Data from robot episodes:
^^^^^^^^
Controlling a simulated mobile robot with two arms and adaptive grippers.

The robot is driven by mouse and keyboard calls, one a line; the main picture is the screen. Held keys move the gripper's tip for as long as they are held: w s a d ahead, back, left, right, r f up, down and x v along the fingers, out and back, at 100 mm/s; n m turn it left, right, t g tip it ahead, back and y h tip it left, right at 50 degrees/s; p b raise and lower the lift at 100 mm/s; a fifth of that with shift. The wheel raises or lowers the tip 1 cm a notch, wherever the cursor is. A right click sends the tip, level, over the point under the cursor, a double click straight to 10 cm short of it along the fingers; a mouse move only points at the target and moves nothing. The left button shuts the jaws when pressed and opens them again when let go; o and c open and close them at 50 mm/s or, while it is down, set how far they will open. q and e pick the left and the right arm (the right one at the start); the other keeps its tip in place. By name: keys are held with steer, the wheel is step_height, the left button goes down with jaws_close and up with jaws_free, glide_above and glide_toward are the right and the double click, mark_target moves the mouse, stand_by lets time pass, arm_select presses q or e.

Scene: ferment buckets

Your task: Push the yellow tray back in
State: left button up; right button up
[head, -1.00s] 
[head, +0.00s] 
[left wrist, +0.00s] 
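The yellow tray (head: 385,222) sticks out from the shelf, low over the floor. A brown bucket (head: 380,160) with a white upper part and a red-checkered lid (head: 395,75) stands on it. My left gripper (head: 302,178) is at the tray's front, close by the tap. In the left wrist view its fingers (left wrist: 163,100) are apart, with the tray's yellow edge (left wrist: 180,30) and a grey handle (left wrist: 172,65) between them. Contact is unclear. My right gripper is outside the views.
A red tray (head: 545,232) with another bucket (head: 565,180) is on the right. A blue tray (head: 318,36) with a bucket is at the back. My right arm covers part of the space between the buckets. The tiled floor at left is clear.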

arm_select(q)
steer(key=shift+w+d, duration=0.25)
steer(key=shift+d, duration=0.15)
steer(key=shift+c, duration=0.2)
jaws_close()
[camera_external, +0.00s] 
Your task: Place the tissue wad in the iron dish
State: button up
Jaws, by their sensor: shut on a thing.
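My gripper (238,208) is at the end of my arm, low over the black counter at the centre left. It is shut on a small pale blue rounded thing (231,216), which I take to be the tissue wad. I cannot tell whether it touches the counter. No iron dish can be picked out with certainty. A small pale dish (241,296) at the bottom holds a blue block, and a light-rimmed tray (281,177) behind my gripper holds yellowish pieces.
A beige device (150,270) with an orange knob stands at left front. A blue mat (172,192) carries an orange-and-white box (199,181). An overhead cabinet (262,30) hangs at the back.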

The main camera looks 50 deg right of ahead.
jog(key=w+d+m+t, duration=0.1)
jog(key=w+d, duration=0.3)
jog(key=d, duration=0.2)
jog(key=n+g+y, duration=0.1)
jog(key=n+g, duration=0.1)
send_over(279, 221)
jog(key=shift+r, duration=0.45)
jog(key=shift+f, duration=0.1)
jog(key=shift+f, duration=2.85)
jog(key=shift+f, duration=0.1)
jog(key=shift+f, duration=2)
^^^^^^^^
Your objective: Write out every line of the entries that holds the word "task".

Expected answer:
Your task: Push the yellow tray back in
Your task: Place the tissue wad in the iron dish

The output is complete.